# START OF Provided records

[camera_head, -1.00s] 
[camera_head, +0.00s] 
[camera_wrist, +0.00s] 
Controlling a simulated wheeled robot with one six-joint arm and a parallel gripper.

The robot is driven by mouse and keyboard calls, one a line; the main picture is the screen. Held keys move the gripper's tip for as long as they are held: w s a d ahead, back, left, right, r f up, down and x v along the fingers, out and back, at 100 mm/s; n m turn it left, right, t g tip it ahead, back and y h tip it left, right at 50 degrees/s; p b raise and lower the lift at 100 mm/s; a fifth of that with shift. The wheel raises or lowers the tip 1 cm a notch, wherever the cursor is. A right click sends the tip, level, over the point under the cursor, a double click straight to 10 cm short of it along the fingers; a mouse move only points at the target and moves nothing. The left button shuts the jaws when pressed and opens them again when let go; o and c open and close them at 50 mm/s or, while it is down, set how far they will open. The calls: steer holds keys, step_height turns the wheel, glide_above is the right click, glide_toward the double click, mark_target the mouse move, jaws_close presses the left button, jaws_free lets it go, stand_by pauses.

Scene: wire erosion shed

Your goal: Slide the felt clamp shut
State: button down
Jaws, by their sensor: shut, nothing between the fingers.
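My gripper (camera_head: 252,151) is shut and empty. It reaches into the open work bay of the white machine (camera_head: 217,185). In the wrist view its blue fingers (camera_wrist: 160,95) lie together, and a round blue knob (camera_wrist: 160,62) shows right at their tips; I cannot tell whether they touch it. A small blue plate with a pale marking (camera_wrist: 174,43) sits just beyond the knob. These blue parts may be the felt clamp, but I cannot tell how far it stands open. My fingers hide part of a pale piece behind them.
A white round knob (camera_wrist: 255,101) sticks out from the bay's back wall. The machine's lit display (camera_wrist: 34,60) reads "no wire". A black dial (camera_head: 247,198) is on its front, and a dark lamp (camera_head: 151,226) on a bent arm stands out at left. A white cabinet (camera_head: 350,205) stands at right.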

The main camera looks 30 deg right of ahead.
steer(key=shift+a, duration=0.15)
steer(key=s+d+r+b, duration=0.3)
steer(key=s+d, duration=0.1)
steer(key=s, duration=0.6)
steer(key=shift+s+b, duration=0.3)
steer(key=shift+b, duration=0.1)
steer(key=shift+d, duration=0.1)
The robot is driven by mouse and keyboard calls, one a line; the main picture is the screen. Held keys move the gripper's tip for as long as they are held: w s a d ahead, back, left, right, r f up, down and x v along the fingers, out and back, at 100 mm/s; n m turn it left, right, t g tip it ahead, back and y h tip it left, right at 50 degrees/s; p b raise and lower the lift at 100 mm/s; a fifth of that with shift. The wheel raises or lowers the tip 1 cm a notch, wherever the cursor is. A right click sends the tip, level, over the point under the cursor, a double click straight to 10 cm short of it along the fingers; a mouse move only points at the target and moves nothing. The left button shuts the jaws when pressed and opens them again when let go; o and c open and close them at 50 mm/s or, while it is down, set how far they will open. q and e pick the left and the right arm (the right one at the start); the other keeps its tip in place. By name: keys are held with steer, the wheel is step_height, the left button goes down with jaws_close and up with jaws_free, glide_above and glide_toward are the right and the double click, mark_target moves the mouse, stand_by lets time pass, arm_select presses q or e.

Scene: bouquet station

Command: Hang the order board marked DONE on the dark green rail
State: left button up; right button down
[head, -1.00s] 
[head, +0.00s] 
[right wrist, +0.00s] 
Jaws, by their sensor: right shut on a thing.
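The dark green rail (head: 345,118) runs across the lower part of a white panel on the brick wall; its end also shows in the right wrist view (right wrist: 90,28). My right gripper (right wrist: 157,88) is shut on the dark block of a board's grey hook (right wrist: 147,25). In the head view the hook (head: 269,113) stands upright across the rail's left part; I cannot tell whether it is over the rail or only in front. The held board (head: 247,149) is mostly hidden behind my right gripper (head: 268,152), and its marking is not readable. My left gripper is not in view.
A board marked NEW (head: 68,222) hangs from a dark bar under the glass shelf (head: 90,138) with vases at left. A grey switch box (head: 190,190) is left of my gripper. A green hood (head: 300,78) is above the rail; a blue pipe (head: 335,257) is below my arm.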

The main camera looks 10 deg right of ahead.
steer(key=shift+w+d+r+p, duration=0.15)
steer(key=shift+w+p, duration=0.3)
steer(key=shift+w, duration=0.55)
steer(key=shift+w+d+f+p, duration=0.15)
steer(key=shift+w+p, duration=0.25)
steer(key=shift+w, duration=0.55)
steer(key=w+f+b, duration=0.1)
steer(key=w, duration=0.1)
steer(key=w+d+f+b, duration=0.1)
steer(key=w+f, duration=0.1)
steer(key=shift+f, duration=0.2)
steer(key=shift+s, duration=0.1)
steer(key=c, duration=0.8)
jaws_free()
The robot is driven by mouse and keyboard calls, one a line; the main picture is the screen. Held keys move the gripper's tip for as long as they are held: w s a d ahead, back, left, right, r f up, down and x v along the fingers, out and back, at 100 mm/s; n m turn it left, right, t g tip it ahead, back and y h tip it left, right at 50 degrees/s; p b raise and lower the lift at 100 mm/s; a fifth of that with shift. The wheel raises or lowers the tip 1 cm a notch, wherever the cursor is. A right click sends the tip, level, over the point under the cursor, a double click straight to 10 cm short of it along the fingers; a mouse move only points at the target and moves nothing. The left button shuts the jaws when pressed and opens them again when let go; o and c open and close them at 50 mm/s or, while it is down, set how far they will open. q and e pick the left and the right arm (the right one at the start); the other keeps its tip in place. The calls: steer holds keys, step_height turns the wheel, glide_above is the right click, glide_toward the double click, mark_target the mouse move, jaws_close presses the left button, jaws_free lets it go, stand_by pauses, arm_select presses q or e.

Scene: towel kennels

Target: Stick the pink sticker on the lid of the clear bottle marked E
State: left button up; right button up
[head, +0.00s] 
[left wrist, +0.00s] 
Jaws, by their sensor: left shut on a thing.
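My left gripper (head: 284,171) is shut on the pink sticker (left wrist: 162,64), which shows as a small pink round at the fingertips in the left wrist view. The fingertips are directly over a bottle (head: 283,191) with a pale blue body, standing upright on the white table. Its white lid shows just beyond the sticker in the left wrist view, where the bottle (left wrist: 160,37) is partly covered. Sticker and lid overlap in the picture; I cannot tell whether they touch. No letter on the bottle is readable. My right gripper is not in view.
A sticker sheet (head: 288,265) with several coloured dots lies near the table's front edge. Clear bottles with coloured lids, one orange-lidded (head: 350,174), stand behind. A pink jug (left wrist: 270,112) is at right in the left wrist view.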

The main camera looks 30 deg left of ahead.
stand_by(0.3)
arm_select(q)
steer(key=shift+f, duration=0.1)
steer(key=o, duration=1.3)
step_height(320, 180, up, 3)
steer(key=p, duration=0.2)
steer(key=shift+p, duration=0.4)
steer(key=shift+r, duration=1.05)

# END OF Provided records

Among the records above, find each line holding the string "Scene" and pull it out.

Scene: wire erosion shed
Scene: bouquet station
Scene: towel kennels

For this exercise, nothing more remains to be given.